Our faces when we realised the final season probably won’t air until 2019.

Crucial new details on Thrones’ final season

EVER since season seven wrapped up in August, it's become increasingly clear that we're in for a long wait before the premiere of Game of Thrones' eighth and final season.

But just how long?

Thanks to new casting calls being issued for the six-episode season, we've got a slightly better idea of exactly when we can expect to see Jon Snow and the whole gang fighting for their lives against the Night King in Westeros.

Here's everything we know so far about Game of Thrones season eight:


Bad news for anyone hoping for a July 2018 premiere date.

Even though season seven dropped at that time this year, the long-held rumours about an extended break before the next one are true.

In August, The Hollywood Reporter claimed that contrary to initial reports of filming from October 2017 to March 2018, Thrones will be shooting all the way through to August for the final season - meaning it's more likely to premiere in March/April 2019.

That's been pretty much confirmed by the first casting notice listed exclusively on Watchers on the Wall this week, showing filming running into June for one of the roles.

Out of interest, that role was for an "authoritative, fit, cool and charismatic" mercenary - almost certainly intended as part of the infamous Golden Company Euron Greyjoy has run off to try and enlist.


As we mentioned, the mercenary role is one of seven currently being cast for the final season.

The others include a young "straight-forwarded, honest" Northern farmer "with simple tastes", a "sassy and attractive" Northern girl aged between 18-25 who plays a "good, memorable one-scene part" opposite a leading cast member, a Northern sentry, a "rough and ready" Sailor with a "weathered face", and two Guards of varied ages.

Who knows where these new faces will pop up?


Fans will be thrilled to know two Thrones favourites are returning to helm episodes of the final season.

EW is reporting that Miguel Sapochnik, who directed "Hardhome", "The Battle of the Bastards", and "The Winds of Winter" is returning, along with David Nutter, who was in charge of the infamous Red Wedding in "The Rains of Castamere", as well as "The Dance of Dragons" and "Mother's Mercy" in season five.

It's understood they will be splitting the first five episodes - with speculation Sapochnik will direct three episodes, and Nutter two.

As for the ultimate episode: the series finale?

In an unsurprising decision, showrunners David Benioff and D.B. Weiss - the series creators who have written almost every episode - will be sharing responsibility of the role.


Thrones executives are reportedly planning to film several different endings for the finale in order to avoid leaks, HBO's programming president revealed recently.

Casey Bloys announced at a speaking gig that not even the show's cast would know how the fantasy epic ends.

"I know in Game of Thrones, the ending, they're going to shoot multiple versions so that nobody really know what happens," Bloys said. "You have to do that on a long show.

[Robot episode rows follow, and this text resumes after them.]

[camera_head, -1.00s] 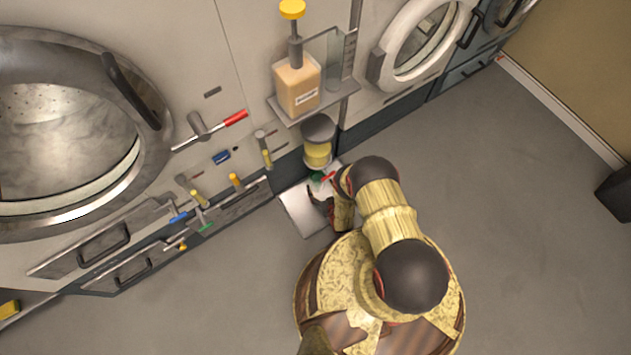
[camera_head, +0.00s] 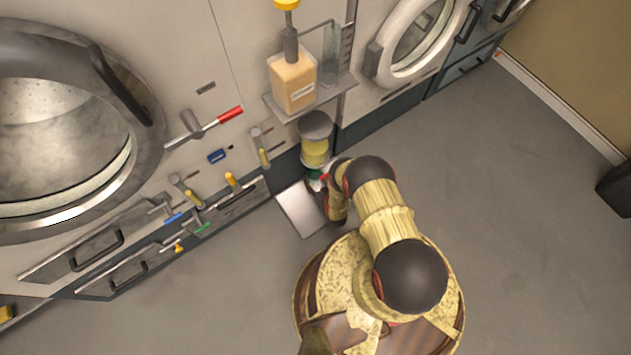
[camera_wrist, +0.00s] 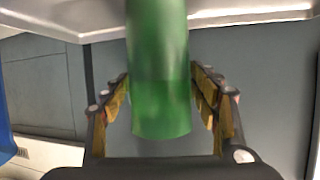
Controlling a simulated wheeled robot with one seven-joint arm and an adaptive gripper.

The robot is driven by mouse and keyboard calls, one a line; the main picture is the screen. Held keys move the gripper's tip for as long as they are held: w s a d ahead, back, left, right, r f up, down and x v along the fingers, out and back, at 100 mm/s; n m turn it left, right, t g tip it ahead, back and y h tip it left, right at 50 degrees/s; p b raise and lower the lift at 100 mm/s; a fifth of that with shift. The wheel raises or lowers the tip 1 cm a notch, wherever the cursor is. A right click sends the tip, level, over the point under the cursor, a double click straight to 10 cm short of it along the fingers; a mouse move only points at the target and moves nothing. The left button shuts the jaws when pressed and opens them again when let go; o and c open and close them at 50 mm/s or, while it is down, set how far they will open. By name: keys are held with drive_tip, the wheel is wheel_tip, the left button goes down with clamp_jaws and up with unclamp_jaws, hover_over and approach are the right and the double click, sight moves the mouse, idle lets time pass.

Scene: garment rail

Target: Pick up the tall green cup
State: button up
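The tall green cup (camera_wrist: 160,85) fills the middle of the wrist view, with its upper part cut off by the top edge. My gripper (camera_wrist: 160,90) has one finger on each side of the cup, and narrow gaps seem to show beside it. Whether the fingertips touch the cup is unclear. In the head view, only a small bit of green cup (camera_head: 315,175) shows beside my gripper (camera_head: 318,186), close to a light flat tray (camera_head: 300,210). My arm hides most of it.
A shelf (camera_head: 310,100) carries a yellow-topped pump bottle (camera_head: 293,82). Below it is a round-lidded yellow container (camera_head: 315,150), close to my gripper. Several handled levers stick out from the machine front at left.

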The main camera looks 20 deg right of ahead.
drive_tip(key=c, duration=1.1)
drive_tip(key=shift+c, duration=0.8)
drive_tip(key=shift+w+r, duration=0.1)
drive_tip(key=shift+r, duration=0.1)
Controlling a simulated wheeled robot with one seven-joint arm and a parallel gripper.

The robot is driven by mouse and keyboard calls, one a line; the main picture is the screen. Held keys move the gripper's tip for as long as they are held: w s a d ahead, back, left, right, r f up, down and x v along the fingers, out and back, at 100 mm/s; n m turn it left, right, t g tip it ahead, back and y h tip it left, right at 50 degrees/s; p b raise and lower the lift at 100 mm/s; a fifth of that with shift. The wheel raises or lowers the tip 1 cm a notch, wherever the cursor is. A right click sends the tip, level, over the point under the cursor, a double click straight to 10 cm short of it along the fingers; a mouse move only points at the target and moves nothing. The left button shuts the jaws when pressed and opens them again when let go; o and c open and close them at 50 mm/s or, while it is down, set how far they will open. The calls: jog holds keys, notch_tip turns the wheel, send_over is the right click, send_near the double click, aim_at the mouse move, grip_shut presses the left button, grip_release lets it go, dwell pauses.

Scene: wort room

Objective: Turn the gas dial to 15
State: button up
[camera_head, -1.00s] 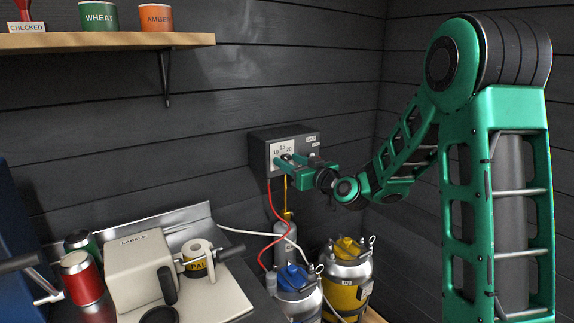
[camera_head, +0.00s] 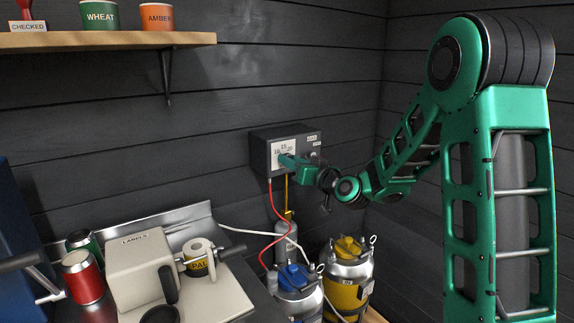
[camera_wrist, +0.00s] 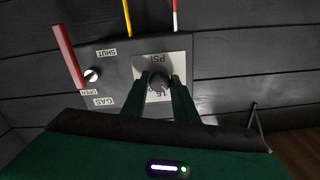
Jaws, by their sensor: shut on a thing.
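The gas box (camera_head: 260,152) is a dark grey panel on the back wall. Its white dial plate (camera_head: 279,146) shows the numbers 10, 15 and 20 in the head view. In the wrist view the plate (camera_wrist: 178,55) appears upside down and reads PSI. The dark round dial knob (camera_wrist: 158,80) sits at its middle. My gripper (camera_wrist: 160,88) has one green finger on each side of the knob and is shut on it. In the head view my gripper (camera_head: 288,161) covers the knob, and I cannot tell its pointer's setting.
Beside the dial, a red handle (camera_wrist: 68,56) sits by OPEN and SHUT labels. A red hose (camera_head: 271,215) hangs from the box. Blue-topped (camera_head: 294,278) and yellow (camera_head: 347,272) kegs stand below. The label machine (camera_head: 143,268) is on the bench at left.

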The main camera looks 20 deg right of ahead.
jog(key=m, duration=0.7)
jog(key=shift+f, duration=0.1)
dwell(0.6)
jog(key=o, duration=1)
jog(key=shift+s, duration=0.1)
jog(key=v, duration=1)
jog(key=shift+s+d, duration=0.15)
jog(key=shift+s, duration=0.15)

Because when you're shooting something, people know. So they're going to shoot multiple versions so that there's no real definitive answer until the end."

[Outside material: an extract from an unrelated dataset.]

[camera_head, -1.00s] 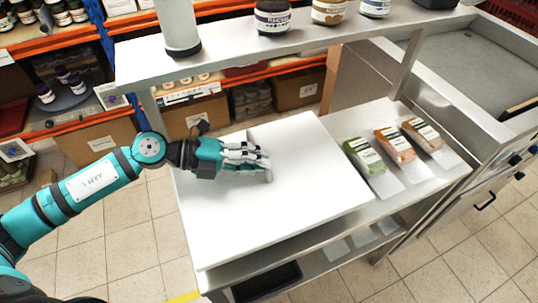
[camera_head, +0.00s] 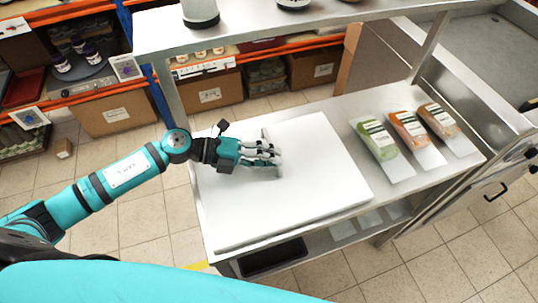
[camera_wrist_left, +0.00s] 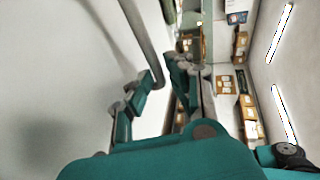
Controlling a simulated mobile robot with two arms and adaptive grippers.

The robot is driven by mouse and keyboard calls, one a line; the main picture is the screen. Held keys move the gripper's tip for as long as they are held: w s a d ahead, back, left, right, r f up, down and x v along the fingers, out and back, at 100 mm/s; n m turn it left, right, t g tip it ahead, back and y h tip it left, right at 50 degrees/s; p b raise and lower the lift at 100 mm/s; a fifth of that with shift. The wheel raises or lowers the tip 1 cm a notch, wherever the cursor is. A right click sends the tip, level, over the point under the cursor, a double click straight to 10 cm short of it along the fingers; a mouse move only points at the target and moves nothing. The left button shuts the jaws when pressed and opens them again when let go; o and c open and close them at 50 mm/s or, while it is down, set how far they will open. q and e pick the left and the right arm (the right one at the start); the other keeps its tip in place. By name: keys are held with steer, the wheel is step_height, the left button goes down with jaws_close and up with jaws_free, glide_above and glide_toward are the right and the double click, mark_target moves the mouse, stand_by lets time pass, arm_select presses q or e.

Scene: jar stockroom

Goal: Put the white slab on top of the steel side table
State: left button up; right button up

While season eight's episode number has decreased, the run time has definitely not.

Episodes during past seasons have traditionally been an hour long, but for season eight we're looking at each instalment running for 80 minutes or more, according to the show's sound designer, Paula Fairfield.

And according to Bloys, the team hasn't even discussed a cap on episode length yet.

"Two hours per episode seems like it would be excessive, but it's a great show, so who knows?" he said.